To add to the answer above, I was allowed to board the flight using this combination, but it took Qatar gate agents in Barcelona 20 minutes to confirm this, including calling phones and bringing in no less than four different people. So if you do this, make sure you account for this extra time, i.e. don’t be the last in the boarding line at the gate.
Update2: every single hotel I checked in in India also wanted to see a visa, and some were confused seeing it in another passport. Also took some extra time, although was never refused check-in.
Update3: when you leave India, you also need to present the old passport with visa, so don’t pack it into your check-in luggage.
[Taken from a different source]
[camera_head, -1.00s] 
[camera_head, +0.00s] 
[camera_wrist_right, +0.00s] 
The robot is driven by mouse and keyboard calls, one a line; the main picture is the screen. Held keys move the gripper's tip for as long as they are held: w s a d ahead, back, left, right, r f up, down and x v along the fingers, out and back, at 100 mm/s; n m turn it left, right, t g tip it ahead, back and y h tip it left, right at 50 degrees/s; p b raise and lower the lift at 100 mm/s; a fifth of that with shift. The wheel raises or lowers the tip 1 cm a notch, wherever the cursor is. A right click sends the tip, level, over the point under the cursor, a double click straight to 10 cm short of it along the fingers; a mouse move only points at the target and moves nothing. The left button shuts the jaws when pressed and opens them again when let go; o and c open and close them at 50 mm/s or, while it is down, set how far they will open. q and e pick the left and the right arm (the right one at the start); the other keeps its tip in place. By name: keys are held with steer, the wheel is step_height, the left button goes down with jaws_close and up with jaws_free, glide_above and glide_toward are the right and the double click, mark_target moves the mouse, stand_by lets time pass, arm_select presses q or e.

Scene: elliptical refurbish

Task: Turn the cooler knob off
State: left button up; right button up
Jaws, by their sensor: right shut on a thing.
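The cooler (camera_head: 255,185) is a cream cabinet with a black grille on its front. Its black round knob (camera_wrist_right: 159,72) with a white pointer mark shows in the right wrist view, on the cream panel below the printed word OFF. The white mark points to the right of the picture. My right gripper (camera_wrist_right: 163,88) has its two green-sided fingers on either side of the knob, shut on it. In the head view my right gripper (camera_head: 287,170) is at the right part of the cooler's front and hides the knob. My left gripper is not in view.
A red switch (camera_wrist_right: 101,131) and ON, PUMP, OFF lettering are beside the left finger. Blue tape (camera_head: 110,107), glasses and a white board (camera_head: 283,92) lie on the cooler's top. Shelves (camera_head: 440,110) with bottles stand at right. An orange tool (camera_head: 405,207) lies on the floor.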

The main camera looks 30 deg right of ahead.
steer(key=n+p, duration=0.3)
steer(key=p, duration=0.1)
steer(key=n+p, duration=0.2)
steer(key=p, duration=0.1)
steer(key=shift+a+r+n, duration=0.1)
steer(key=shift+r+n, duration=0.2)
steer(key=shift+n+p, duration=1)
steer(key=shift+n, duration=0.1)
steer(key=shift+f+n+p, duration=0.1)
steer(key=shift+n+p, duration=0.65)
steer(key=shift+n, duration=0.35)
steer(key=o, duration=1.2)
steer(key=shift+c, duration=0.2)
The “original” IATA interface of Timatic, on which the information seen by check-in clerks is based, says:
Valid visas in expired passports are still acceptable,
provided accompanied by a valid passport of the same
nationality of the expired passport.
It’s located in Visa -> Additional information, which is the section the link leads to.
IATA Travel Centre (which is what United uses) is not Timatic, only an engine based on Timatic. It sometimes doesn’t even keep up with updates in Timatic, another proof of them not being the same thing.
What check-in staff uses, however, is the actual Timatic, and it is also where the latest info from the world’s governments is found.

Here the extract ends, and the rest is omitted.